## Your goal
Read the lines below. Copy out any that hold the string "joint".

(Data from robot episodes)
+ + +

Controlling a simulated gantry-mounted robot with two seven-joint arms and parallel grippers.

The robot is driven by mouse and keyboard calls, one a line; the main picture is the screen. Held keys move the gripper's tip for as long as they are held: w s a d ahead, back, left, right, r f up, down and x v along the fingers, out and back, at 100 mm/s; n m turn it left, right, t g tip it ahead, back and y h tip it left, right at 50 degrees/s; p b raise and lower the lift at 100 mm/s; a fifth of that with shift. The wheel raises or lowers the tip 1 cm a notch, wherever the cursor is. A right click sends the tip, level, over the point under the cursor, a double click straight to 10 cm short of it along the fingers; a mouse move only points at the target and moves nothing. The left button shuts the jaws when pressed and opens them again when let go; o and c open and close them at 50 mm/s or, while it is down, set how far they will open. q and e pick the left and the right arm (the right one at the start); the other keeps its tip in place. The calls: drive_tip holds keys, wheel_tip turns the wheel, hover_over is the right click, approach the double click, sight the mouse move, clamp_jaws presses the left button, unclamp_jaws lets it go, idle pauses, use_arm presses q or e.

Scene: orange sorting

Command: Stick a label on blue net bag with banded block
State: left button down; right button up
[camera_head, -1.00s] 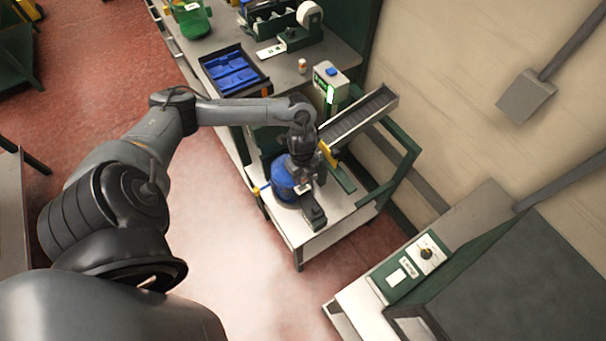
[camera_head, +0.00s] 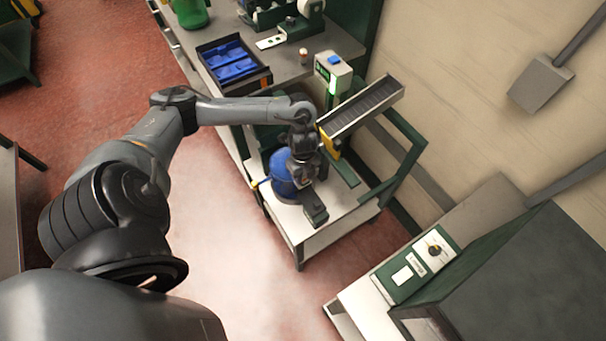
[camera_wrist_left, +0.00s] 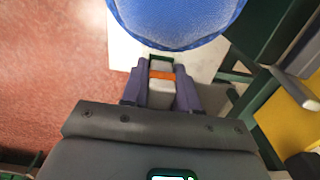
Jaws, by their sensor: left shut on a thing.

+ + +

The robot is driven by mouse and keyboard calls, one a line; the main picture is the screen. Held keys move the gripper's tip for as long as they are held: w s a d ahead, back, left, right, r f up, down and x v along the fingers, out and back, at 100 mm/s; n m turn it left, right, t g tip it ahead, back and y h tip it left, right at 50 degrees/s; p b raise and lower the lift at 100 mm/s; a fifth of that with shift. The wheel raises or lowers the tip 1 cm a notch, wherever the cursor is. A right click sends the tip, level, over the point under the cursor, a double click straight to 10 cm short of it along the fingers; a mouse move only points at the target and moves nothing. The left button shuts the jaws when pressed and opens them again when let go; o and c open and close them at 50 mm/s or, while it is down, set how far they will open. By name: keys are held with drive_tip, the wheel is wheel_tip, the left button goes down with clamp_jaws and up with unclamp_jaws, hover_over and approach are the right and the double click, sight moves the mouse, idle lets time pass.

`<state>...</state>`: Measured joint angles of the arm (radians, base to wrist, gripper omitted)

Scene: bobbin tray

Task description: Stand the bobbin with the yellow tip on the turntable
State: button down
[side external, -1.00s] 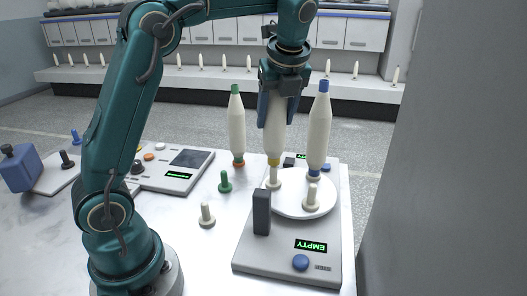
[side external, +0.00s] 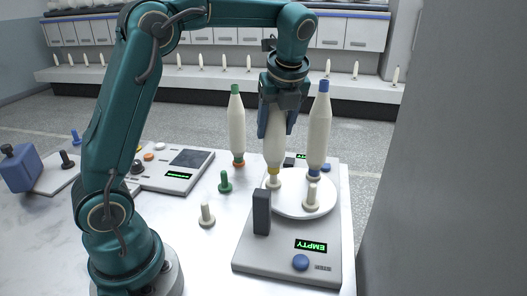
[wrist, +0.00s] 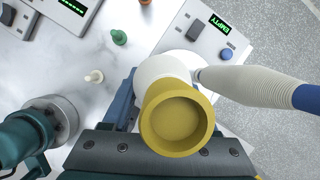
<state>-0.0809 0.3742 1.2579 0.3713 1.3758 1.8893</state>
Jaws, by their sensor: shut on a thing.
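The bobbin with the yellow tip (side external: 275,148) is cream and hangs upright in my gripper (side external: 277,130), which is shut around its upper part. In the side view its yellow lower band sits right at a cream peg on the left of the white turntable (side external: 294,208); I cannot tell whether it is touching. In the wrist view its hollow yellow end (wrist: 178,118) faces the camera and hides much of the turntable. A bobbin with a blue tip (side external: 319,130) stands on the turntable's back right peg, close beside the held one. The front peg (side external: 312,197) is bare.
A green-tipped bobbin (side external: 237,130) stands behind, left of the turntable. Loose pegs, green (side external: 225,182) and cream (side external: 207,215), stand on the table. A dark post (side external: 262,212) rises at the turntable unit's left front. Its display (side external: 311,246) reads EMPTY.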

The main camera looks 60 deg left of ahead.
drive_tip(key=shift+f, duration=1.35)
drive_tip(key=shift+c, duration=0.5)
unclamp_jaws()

+ + +

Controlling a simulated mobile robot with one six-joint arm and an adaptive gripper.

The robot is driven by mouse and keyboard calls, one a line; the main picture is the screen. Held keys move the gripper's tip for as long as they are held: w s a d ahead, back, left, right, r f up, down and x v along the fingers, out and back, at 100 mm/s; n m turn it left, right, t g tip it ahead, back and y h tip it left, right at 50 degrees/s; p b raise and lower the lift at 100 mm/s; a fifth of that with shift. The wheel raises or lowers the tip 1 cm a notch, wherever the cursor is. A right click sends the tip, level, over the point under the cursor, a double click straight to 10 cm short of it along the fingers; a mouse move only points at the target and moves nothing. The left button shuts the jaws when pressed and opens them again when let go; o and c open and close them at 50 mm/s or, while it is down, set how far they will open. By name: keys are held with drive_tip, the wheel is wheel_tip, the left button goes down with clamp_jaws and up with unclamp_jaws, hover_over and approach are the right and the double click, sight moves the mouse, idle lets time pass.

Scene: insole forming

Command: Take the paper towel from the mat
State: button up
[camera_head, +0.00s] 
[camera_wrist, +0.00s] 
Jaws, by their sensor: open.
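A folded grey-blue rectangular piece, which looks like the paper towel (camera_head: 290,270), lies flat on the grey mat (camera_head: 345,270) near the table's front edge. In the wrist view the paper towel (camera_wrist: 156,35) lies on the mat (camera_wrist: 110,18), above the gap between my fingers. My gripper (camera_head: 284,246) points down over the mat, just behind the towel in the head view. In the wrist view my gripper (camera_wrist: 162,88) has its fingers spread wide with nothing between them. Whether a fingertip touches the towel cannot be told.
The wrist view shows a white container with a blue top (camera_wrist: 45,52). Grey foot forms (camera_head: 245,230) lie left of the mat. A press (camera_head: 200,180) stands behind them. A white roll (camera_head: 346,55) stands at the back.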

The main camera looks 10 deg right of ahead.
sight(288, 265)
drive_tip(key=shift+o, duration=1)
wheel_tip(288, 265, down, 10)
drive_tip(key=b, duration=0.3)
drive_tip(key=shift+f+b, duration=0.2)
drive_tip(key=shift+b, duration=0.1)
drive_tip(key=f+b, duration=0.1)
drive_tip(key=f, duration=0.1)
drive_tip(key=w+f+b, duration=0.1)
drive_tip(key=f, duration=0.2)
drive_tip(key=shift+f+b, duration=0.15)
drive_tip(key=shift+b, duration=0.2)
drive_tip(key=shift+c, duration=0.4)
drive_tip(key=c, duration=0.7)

+ + +

## Full solution
Controlling a simulated gantry-mounted robot with two seven-joint arms and parallel grippers.
`<state>...</state>`: Measured joint angles of the arm (radians, base to wrist, gripper omitted)
Controlling a simulated mobile robot with one six-joint arm and an adaptive gripper.

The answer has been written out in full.